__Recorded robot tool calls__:
──────────

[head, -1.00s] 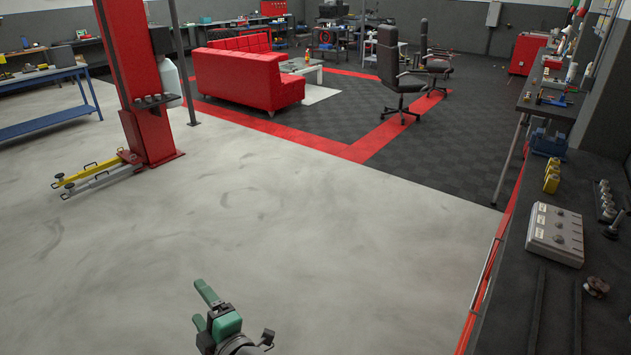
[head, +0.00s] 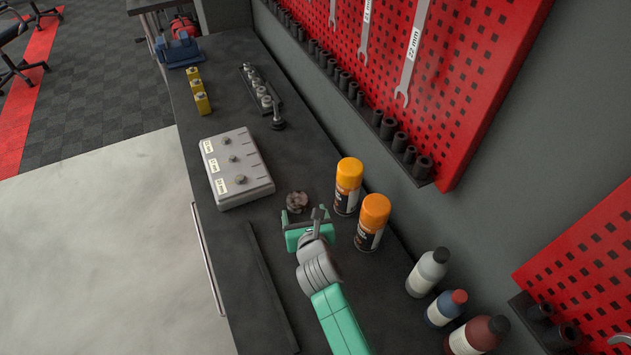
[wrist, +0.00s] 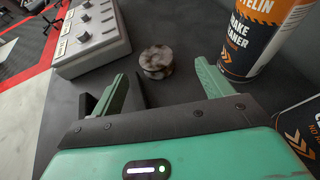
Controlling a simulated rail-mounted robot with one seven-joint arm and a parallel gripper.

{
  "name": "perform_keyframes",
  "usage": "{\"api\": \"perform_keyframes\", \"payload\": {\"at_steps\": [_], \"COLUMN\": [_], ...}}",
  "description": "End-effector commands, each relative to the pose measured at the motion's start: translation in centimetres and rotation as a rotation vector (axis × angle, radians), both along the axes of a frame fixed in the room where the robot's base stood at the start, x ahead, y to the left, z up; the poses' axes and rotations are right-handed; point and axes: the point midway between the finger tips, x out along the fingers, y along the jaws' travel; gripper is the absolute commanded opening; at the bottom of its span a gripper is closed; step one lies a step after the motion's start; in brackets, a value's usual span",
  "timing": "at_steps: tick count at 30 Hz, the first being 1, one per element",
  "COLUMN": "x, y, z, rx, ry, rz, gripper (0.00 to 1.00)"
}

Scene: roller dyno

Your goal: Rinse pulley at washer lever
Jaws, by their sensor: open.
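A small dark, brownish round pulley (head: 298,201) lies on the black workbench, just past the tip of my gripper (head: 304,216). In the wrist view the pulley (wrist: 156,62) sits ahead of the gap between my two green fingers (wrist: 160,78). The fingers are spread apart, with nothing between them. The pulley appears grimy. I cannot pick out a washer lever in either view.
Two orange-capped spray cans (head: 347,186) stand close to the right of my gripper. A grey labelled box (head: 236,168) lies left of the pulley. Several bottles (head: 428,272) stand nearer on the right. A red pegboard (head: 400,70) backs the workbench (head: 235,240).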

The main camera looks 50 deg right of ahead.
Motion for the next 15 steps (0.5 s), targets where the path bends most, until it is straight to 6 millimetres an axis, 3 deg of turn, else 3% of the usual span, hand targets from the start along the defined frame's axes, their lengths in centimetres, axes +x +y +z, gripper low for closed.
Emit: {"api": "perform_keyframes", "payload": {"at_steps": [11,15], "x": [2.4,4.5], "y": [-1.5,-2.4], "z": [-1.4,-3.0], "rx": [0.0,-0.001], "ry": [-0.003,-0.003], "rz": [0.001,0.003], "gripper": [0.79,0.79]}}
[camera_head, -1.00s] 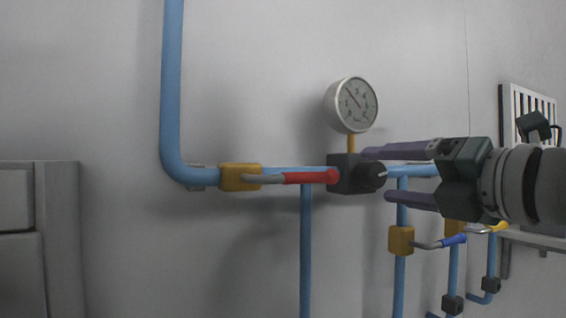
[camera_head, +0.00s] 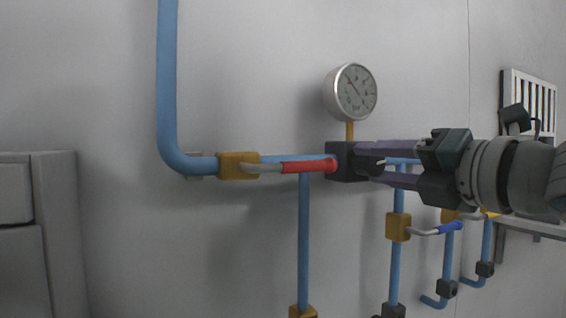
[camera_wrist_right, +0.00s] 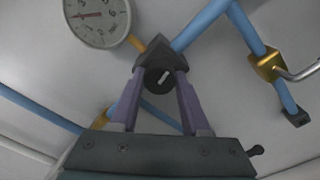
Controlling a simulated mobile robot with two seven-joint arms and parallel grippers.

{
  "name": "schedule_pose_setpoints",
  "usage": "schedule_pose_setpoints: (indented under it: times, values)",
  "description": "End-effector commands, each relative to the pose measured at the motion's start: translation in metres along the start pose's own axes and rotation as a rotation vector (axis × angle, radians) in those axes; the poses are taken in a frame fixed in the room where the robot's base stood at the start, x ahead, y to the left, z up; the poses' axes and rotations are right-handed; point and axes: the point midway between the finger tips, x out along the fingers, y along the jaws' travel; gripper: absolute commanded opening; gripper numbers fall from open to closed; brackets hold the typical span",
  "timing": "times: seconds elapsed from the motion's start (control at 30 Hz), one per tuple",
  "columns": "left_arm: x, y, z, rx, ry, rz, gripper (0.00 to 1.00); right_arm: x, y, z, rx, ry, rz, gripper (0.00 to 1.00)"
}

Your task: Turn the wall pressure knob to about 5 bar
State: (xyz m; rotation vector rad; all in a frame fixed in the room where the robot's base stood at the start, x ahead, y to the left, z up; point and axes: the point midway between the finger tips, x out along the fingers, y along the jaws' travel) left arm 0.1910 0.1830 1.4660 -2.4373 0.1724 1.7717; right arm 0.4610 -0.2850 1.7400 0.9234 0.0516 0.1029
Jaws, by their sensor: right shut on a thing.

──────────

__REQUEST__: Find the lines above holding the word "joint" and show them.

__RESPONSE__:
Controlling a simulated rail-mounted robot with one seven-joint arm and a parallel gripper.
Controlling a simulated mobile robot with two seven-joint arms and parallel grippers.

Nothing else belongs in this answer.